▶ Dataset excerpt
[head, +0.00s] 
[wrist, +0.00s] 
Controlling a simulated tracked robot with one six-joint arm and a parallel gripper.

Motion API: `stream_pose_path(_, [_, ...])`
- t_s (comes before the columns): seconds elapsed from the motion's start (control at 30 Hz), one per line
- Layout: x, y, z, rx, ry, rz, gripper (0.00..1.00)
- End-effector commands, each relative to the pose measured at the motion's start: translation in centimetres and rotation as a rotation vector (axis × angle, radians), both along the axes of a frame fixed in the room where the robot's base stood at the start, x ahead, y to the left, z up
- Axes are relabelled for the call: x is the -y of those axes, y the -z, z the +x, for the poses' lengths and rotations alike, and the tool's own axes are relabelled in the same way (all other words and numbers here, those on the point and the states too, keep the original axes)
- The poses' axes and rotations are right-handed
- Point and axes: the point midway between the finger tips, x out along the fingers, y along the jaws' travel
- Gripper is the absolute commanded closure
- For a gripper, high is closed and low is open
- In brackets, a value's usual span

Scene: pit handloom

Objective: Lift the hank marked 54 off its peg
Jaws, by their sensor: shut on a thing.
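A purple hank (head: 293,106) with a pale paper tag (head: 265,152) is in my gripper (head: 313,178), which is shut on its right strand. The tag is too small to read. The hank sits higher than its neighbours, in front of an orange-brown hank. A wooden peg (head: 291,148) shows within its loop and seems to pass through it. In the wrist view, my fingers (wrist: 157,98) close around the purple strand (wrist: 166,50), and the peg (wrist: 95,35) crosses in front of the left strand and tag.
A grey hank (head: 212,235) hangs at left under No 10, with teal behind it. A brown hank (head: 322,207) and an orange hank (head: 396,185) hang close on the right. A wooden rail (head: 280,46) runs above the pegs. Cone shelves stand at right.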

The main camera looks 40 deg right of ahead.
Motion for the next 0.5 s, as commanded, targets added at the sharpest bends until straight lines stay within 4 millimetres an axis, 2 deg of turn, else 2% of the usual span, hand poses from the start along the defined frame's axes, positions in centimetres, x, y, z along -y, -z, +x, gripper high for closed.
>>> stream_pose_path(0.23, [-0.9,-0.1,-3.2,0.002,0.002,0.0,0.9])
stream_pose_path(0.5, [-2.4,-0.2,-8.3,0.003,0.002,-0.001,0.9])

▶ Directions for this task
Take exactly the lines from the one containing "- In brackets, a value's usual span" through the one containing "Objective: Lift the" in the data above, and output them with nothing added.

▶ Exercise answer
- In brackets, a value's usual span

Scene: pit handloom

Objective: Lift the hank marked 54 off its peg

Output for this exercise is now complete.